• [Work to complete] Repeat the whole of the data, keeping every detail the same.

• [Supplied material]
** Begin **
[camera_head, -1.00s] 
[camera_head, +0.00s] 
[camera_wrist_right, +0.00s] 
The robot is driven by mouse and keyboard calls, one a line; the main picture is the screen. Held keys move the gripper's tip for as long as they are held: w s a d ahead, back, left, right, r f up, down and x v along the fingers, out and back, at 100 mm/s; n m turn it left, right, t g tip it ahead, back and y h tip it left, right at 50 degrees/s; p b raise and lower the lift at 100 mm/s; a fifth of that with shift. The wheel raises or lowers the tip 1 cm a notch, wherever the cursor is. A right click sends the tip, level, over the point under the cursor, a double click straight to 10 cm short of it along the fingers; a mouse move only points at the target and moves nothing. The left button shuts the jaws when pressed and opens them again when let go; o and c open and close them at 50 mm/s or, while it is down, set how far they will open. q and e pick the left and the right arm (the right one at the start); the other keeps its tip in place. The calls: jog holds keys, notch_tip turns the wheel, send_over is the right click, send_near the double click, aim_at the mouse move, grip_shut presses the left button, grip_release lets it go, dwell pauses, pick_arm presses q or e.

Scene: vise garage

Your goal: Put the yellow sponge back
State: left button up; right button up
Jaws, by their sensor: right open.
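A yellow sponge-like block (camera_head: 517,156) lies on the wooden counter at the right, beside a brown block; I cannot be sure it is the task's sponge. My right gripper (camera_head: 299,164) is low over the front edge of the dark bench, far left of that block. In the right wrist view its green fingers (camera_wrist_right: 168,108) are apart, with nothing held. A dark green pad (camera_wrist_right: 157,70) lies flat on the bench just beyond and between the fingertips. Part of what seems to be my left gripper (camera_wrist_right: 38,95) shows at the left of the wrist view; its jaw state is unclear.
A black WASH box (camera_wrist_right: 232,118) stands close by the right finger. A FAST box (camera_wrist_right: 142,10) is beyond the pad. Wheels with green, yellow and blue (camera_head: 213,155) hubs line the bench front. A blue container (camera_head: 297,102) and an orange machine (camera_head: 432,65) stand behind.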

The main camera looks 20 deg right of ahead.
** End **
• [Written answer]
[camera_head, -1.00s] 
[camera_head, +0.00s] 
[camera_wrist_right, +0.00s] 
The robot is driven by mouse and keyboard calls, one a line; the main picture is the screen. Held keys move the gripper's tip for as long as they are held: w s a d ahead, back, left, right, r f up, down and x v along the fingers, out and back, at 100 mm/s; n m turn it left, right, t g tip it ahead, back and y h tip it left, right at 50 degrees/s; p b raise and lower the lift at 100 mm/s; a fifth of that with shift. The wheel raises or lowers the tip 1 cm a notch, wherever the cursor is. A right click sends the tip, level, over the point under the cursor, a double click straight to 10 cm short of it along the fingers; a mouse move only points at the target and moves nothing. The left button shuts the jaws when pressed and opens them again when let go; o and c open and close them at 50 mm/s or, while it is down, set how far they will open. q and e pick the left and the right arm (the right one at the start); the other keeps its tip in place. The calls: jog holds keys, notch_tip turns the wheel, send_over is the right click, send_near the double click, aim_at the mouse move, grip_shut presses the left button, grip_release lets it go, dwell pauses, pick_arm presses q or e.

Scene: vise garage

Your goal: Put the yellow sponge back
State: left button up; right button up
Jaws, by their sensor: right open.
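A yellow sponge-like block (camera_head: 517,156) lies on the wooden counter at the right, beside a brown block; I cannot be sure it is the task's sponge. My right gripper (camera_head: 299,164) is low over the front edge of the dark bench, far left of that block. In the right wrist view its green fingers (camera_wrist_right: 168,108) are apart, with nothing held. A dark green pad (camera_wrist_right: 157,70) lies flat on the bench just beyond and between the fingertips. Part of what seems to be my left gripper (camera_wrist_right: 38,95) shows at the left of the wrist view; its jaw state is unclear.
A black WASH box (camera_wrist_right: 232,118) stands close by the right finger. A FAST box (camera_wrist_right: 142,10) is beyond the pad. Wheels with green, yellow and blue (camera_head: 213,155) hubs line the bench front. A blue container (camera_head: 297,102) and an orange machine (camera_head: 432,65) stand behind.

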The main camera looks 20 deg right of ahead.

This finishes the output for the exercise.